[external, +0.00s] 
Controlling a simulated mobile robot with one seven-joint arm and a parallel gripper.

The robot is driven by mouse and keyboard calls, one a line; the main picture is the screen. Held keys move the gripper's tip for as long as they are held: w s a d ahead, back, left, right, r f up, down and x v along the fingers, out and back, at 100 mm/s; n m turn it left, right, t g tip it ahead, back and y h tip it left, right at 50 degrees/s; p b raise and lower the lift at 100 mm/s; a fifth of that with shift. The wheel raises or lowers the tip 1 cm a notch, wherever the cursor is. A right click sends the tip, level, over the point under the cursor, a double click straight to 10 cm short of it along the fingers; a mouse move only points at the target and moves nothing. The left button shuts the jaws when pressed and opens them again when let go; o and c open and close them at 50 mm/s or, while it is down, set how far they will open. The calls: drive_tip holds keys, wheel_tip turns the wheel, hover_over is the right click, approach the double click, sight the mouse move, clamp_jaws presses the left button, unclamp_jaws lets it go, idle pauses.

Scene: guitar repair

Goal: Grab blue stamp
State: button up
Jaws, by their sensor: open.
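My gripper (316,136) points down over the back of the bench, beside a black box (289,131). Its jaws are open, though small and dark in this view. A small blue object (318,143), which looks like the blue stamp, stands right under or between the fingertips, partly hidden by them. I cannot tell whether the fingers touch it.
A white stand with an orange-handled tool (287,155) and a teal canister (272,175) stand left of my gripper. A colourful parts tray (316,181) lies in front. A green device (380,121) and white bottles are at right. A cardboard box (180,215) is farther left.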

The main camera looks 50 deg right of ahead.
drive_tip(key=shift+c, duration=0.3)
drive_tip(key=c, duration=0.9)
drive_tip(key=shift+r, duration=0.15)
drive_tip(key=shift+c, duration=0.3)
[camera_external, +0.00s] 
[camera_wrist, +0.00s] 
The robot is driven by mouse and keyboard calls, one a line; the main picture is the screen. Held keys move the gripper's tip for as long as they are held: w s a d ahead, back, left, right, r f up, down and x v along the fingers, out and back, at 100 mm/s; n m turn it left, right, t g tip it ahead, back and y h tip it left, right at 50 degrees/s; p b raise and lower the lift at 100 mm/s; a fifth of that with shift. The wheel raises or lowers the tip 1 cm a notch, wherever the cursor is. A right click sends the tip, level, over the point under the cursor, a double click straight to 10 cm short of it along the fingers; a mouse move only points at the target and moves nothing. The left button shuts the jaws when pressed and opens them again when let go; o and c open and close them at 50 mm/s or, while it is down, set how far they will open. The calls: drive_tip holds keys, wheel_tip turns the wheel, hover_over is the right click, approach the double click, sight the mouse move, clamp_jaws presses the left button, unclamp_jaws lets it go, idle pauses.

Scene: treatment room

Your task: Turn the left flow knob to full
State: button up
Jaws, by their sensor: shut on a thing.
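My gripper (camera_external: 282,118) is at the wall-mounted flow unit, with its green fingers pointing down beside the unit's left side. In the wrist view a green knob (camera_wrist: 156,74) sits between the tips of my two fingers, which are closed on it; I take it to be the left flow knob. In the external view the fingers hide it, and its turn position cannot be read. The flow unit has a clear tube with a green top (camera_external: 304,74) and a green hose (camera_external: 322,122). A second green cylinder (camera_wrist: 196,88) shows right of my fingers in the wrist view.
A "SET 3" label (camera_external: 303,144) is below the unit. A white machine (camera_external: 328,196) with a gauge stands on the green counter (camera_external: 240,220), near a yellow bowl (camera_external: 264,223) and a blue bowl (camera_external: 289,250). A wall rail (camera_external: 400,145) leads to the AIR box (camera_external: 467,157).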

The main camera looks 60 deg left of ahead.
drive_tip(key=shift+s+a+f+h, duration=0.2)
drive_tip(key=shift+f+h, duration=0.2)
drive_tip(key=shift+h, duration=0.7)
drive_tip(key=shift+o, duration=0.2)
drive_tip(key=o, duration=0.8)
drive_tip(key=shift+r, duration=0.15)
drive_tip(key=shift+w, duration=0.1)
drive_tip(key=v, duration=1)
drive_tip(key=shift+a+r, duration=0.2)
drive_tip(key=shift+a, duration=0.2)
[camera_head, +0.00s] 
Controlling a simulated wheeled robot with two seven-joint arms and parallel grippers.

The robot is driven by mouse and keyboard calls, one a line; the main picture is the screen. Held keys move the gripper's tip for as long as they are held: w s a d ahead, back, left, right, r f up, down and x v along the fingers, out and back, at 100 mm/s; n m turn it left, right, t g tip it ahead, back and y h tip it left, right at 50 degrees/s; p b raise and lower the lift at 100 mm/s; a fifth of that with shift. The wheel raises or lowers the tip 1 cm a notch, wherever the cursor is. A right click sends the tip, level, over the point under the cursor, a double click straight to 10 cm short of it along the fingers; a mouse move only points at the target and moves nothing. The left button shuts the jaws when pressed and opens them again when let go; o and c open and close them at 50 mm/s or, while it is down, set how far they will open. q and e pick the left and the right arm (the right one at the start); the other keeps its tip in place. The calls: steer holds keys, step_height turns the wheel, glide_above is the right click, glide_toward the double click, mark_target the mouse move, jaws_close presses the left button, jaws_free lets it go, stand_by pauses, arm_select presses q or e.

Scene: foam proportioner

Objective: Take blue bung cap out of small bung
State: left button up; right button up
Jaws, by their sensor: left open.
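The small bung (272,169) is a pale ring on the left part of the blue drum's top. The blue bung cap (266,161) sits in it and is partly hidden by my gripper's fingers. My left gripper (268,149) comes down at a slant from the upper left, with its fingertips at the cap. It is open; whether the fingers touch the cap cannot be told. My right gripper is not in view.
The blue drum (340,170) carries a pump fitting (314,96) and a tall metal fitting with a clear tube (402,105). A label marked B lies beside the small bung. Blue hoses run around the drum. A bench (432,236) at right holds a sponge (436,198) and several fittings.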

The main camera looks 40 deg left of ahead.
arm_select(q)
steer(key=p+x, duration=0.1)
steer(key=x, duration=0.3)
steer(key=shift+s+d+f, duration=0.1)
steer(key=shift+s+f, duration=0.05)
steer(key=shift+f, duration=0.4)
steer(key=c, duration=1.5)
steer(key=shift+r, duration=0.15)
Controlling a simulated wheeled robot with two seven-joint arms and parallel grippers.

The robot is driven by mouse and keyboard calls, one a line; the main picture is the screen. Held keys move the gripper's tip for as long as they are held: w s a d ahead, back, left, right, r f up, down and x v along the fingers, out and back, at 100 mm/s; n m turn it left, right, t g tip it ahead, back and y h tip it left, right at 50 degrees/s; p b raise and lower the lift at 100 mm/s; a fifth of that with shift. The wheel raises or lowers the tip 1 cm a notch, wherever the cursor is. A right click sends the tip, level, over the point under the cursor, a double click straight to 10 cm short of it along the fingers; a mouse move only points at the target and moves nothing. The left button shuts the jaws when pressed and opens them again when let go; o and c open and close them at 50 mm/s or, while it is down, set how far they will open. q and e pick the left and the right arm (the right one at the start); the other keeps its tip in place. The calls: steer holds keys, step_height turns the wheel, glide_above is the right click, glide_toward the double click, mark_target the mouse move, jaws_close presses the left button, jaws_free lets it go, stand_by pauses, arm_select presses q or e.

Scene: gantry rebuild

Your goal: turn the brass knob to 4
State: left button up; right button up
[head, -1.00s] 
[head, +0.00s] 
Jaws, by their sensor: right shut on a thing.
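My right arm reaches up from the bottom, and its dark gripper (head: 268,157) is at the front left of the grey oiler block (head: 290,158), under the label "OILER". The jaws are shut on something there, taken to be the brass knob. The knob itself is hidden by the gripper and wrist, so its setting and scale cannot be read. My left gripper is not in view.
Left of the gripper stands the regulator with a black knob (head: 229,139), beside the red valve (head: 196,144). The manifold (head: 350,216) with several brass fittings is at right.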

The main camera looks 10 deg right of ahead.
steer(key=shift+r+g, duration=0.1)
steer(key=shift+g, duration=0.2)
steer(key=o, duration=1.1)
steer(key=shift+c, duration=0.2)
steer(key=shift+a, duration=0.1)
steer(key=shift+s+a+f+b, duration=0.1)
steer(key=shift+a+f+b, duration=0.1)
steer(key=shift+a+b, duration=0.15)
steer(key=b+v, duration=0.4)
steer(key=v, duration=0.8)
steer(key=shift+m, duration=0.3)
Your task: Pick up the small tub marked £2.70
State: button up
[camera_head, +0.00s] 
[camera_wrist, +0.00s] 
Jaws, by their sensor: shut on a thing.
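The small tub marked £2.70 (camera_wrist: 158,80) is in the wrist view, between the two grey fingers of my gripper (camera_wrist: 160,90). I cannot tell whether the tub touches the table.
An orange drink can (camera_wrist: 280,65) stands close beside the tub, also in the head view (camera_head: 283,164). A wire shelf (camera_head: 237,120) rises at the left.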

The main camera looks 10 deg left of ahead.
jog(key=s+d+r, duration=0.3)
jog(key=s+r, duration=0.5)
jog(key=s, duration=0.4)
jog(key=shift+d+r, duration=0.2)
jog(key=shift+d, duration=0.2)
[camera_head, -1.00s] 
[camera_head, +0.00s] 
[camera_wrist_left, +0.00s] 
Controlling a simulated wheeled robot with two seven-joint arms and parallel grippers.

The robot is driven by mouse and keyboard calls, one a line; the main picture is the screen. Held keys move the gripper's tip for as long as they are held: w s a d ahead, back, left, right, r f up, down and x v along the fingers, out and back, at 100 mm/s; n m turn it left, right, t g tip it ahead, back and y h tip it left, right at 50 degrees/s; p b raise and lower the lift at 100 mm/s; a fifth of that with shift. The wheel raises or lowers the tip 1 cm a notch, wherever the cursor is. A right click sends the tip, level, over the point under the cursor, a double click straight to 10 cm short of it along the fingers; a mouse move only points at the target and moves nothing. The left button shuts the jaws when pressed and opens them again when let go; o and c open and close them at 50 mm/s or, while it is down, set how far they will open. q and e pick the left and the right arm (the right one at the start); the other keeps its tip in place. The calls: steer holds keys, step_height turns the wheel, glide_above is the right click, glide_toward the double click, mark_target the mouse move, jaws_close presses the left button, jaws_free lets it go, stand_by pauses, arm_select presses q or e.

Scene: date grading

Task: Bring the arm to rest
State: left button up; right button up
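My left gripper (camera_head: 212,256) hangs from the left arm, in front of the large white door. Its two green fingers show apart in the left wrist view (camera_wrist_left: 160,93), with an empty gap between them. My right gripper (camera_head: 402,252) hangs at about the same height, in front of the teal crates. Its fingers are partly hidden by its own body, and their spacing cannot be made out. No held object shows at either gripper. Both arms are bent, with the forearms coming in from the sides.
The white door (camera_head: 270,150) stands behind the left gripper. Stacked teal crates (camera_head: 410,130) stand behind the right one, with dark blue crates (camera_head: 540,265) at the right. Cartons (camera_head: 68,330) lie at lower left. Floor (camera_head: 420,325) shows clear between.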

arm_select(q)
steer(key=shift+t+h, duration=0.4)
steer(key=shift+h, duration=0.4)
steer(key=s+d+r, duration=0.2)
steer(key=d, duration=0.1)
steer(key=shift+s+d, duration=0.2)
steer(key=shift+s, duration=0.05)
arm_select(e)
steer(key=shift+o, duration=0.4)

[GIVEN REQUEST]: Could you give again exactly the lines from the line containing "Task: Bring the arm to rest" through the final line of the data above, and no others?

[OUTPUT OF THE EXERCISE]:
Task: Bring the arm to rest
State: left button up; right button up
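My left gripper (camera_head: 212,256) hangs from the left arm, in front of the large white door. Its two green fingers show apart in the left wrist view (camera_wrist_left: 160,93), with an empty gap between them. My right gripper (camera_head: 402,252) hangs at about the same height, in front of the teal crates. Its fingers are partly hidden by its own body, and their spacing cannot be made out. No held object shows at either gripper. Both arms are bent, with the forearms coming in from the sides.
The white door (camera_head: 270,150) stands behind the left gripper. Stacked teal crates (camera_head: 410,130) stand behind the right one, with dark blue crates (camera_head: 540,265) at the right. Cartons (camera_head: 68,330) lie at lower left. Floor (camera_head: 420,325) shows clear between.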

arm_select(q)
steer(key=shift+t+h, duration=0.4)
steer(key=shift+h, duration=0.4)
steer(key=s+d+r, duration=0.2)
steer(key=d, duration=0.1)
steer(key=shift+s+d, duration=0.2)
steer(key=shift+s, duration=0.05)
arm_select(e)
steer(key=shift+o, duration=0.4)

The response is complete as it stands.